21 of the 27 EU member states are NATO members.  NATO’s continuously increasing budget now has the additional expenditure of the European Defense Fund through which the EU will earmark 1.5 billion euro per year to finance research projects in military technology and to buy shared arms systems. This will be the base line figure, destined to increase over the years. 
On top of PESCO, are additional costs for “developing new capabilities and preparing to participate together in military operations”.
“Capabilities complementing NATO requirements”: on 8th November 2017, NATO’s North Atlantic Council resolved to adapt the command structure so that, “the capacity to strengthen the Allies quickly and effectively” in Europe would be increased.  For this purpose, two new commands are established. A Command for the Atlantic, with the mandate of maintaining “free and secure maritime lines of communication between Europe and the United States, vital for our Transatlantic Alliance”. 
A Command for Mobilization, tasked with “improving NATO military forces’ capability to move through Europe”. To enable forces and arms to be moved rapidly on European territory, the NATO Secretary General explains that European countries must “remove many bureaucratic obstacles”. Much has been done since 2014, but there is still a lot of work that needs doing so that “national laws that facilitate military forces passing across borders are fully applied”. Moreover Stoltenberg adds that NATO needs to have available in Europe, sufficient capability to transport soldiers and arms, largely provided by the private sector. 
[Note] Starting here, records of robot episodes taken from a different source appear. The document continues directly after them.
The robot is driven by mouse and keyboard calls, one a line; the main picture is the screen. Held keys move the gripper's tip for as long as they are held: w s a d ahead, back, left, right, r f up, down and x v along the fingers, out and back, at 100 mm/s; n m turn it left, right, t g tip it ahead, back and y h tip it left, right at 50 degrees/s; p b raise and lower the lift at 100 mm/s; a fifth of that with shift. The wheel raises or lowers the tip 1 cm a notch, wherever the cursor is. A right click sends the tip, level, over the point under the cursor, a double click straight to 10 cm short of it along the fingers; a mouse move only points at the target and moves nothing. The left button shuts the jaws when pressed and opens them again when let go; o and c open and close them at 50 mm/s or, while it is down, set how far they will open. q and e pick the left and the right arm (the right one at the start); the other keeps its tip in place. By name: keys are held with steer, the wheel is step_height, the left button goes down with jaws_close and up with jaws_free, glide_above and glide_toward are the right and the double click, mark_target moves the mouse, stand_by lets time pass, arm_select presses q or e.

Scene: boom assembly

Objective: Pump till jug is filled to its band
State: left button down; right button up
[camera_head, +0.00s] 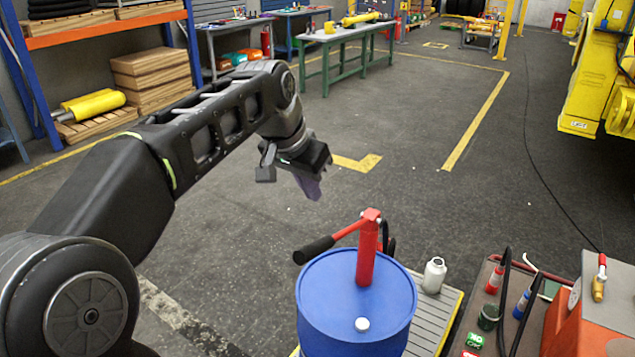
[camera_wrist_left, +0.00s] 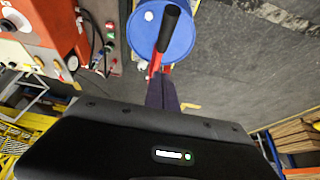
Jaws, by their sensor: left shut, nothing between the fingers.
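A blue drum (camera_head: 330,310) stands at the bottom centre with a red hand pump (camera_head: 367,255) upright on its lid. The pump's red lever, tilted down to the left, ends in a black grip (camera_head: 314,250). A dark hose (camera_head: 391,240) shows behind the pump. A small white jug (camera_head: 434,275) stands right of the drum; its band and fill level cannot be made out. My left gripper (camera_head: 312,188) is shut and empty, beyond and above the lever, apart from it. The left wrist view shows its purple fingers (camera_wrist_left: 161,92), the drum (camera_wrist_left: 183,38) and the black grip (camera_wrist_left: 168,28).
The jug stands on a grey ribbed platform (camera_head: 425,318) with a yellow edge. At right, a cart holds bottles, hoses and an orange-red box (camera_head: 570,318). Yellow machinery (camera_head: 590,75) stands far right. Open floor (camera_head: 400,125) lies behind the drum.

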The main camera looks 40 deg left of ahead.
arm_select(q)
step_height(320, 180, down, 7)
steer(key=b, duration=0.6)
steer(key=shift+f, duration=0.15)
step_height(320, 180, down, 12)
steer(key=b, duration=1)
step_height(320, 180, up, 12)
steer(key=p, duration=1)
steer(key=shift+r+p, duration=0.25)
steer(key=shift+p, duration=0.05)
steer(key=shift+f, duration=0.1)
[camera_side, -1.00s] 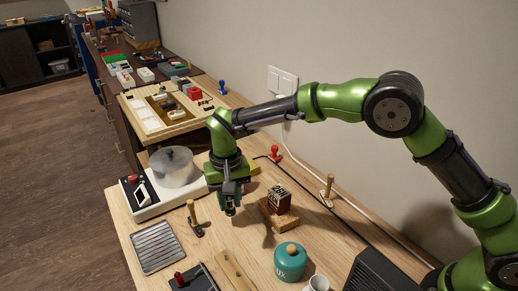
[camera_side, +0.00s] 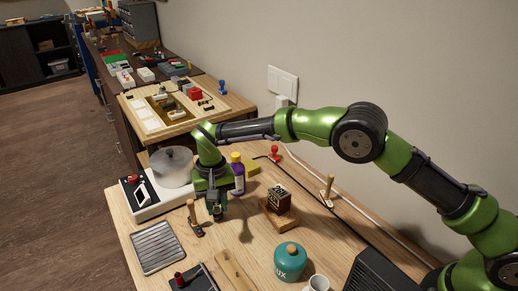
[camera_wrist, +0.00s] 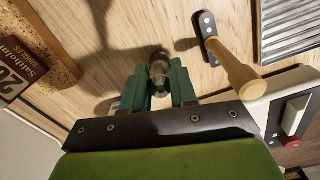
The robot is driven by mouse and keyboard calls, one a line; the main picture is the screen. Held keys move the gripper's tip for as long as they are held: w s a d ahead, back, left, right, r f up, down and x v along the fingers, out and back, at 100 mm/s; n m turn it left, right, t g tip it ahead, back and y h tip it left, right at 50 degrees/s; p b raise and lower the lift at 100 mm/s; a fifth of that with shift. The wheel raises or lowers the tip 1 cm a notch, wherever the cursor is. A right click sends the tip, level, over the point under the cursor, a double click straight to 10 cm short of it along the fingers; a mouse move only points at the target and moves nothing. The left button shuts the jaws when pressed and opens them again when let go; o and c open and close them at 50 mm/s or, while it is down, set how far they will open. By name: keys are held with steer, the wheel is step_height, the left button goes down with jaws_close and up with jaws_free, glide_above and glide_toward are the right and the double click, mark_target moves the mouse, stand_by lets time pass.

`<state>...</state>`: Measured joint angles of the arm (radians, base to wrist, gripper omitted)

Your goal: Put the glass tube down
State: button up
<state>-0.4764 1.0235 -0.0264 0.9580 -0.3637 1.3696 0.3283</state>
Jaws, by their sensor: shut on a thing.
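My gripper (camera_side: 218,208) points down over the wooden table, in front of the white hotplate unit and a purple bottle. In the wrist view its green fingers (camera_wrist: 160,88) are shut on the glass tube (camera_wrist: 159,68), a short, small piece with a brownish end showing between the fingertips. In the side view the tube is too small and covered to make out clearly. Bare wood lies just beyond the tube in the wrist view. I cannot tell whether the tube touches the table.
A wooden-handled tool on a dark base (camera_side: 195,218) stands close left of my gripper. Some bare wood lies between.

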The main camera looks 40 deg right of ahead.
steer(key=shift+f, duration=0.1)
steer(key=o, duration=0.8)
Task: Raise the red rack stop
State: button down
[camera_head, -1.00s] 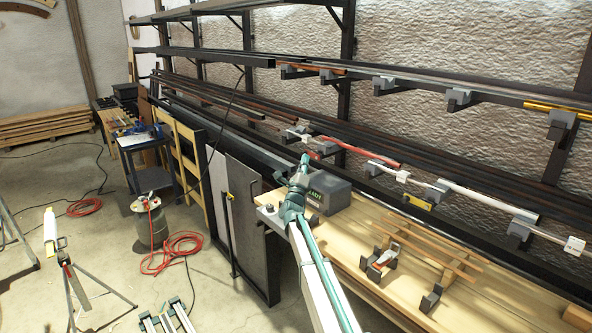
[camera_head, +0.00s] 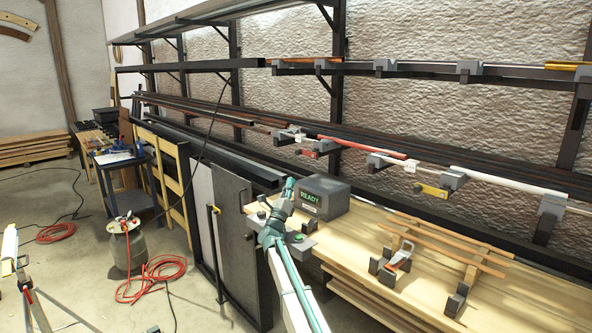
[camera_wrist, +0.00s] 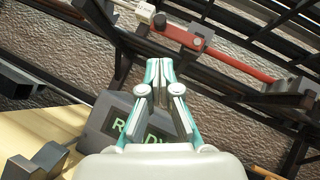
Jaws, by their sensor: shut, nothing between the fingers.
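My gripper (camera_head: 290,182) is shut and empty, below and left of the stop in the head view. In the wrist view my gripper's fingertips (camera_wrist: 159,66) point up towards the stop, with a visible gap in the picture. Nothing hides the stop.
A red lath (camera_head: 362,146) rests on the rack just right of the stop. A yellow stop (camera_head: 432,190) is farther right. A grey box reading READY (camera_head: 325,197) stands on the bench beside my gripper. A small wooden jig (camera_head: 440,255) occupies the bench's right.

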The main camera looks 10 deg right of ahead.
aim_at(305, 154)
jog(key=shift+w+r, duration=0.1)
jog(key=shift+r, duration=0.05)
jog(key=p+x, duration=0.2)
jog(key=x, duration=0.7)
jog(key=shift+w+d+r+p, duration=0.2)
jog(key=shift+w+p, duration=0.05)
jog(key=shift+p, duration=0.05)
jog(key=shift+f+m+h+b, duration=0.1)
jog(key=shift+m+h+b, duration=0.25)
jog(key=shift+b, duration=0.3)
It is even more important for Europe’s “civil infrastructure – such as roads, bridges, railways, airports and ports  to be  improved– so that they are adapted to NATO’s military requirements”. 
In other words, European countries must carry out, at their own expense, works to make the civil infrastructure fit for their military use:  for example a bridge that is fit for the traffic of trams and lorries will have to be strengthened to allow tanks to pass. This is the strategy that PESCO forms part. 
This strategy is the expression of dominant European interests that, while colliding with US interests, then realign themselves in harmony with them, within a NATO under US Command. This occurs whenever the fundamental interests of the West endangered by a world that is changing, are at stake. 
So when the  “Russian Threat” kicks off, it will be confronted by a “United Europe”, which, while slashing its welfare expenditure and blocking off its internal borders to migrants, balloons its military expenditure and dismantles its internal borders when it comes to soldiers and tanks, so that they can roam about freely within.